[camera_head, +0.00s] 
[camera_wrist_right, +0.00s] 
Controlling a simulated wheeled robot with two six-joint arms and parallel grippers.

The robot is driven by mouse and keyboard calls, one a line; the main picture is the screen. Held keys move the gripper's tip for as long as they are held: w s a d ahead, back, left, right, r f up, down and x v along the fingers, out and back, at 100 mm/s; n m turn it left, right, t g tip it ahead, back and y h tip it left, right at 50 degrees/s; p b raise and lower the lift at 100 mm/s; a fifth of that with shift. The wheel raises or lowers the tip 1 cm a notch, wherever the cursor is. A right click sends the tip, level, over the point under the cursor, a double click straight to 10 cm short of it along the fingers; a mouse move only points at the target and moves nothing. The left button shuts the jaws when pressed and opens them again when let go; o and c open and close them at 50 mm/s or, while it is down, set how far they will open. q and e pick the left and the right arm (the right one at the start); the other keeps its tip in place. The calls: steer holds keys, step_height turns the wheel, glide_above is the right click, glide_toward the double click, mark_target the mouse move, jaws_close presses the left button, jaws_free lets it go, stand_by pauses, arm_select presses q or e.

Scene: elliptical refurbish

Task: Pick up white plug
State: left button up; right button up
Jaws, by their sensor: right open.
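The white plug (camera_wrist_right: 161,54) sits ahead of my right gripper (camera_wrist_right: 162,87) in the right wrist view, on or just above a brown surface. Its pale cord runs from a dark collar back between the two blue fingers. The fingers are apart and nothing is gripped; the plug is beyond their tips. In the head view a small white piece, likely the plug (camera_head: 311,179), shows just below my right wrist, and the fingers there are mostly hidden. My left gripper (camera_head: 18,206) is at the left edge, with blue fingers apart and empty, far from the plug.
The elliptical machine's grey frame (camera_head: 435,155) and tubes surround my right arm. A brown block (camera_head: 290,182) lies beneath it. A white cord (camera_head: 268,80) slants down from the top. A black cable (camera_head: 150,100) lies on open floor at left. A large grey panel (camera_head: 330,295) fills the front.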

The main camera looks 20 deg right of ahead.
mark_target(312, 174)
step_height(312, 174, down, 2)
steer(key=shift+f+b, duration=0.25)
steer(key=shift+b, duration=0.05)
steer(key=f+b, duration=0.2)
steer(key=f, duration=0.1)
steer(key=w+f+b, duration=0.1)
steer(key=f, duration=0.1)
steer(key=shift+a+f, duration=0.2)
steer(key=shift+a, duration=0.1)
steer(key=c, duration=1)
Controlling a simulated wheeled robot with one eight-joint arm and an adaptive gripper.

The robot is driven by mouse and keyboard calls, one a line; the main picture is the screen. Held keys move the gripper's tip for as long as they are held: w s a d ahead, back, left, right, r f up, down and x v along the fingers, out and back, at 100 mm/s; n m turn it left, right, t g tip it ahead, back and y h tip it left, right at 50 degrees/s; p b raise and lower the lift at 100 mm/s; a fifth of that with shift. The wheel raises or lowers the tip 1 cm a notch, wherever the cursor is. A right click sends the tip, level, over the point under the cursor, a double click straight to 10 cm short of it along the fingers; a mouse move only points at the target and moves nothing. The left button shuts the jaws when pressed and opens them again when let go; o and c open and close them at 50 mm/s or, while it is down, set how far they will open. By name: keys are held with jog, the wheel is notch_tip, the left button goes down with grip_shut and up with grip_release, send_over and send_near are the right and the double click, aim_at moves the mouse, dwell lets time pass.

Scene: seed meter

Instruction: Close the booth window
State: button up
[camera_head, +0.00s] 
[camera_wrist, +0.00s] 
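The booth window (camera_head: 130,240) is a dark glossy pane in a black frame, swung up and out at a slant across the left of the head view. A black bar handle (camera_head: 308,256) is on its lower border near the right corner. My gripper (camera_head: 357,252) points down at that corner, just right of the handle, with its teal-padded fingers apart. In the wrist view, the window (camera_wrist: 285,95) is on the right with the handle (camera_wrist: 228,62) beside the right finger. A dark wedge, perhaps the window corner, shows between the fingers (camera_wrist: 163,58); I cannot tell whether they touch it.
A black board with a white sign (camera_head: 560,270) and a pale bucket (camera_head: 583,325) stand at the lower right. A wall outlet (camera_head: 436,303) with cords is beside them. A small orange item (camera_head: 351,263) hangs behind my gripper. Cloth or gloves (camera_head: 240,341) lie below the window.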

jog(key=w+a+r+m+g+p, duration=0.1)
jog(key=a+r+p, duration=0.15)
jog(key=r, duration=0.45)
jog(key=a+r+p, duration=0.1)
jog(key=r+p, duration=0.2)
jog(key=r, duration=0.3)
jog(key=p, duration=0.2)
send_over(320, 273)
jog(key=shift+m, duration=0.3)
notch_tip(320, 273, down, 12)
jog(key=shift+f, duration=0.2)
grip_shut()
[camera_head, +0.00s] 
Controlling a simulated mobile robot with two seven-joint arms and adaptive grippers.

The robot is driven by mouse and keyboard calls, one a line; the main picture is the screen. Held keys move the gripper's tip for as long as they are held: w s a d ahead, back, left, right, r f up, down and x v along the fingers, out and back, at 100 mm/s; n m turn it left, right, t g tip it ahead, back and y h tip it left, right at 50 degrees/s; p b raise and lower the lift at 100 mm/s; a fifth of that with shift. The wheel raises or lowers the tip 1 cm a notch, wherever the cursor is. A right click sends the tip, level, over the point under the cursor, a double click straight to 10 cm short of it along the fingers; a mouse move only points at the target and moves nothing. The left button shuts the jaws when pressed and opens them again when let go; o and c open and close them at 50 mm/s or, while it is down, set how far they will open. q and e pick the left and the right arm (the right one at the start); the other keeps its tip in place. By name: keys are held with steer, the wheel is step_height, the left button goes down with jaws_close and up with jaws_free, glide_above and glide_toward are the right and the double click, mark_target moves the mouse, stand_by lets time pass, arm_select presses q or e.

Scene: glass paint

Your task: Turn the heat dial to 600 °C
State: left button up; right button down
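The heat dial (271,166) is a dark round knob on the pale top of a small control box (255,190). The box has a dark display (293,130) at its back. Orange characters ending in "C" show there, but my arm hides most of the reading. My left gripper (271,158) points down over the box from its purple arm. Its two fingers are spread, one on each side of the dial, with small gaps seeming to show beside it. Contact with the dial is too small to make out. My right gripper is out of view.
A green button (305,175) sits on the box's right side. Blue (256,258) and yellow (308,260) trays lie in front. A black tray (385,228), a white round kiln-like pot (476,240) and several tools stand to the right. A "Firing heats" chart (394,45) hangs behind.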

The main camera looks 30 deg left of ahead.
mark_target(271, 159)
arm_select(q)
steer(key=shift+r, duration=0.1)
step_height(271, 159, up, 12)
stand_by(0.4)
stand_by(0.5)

※

GOAL OF THE EXERCISE:
In the listing above, reproduce the first line and each one after it through the line that contains "Controlling a simulated wheeled robot with two".

IN RESPONSE:
[camera_head, +0.00s] 
[camera_wrist_right, +0.00s] 
Controlling a simulated wheeled robot with two six-joint arms and parallel grippers.

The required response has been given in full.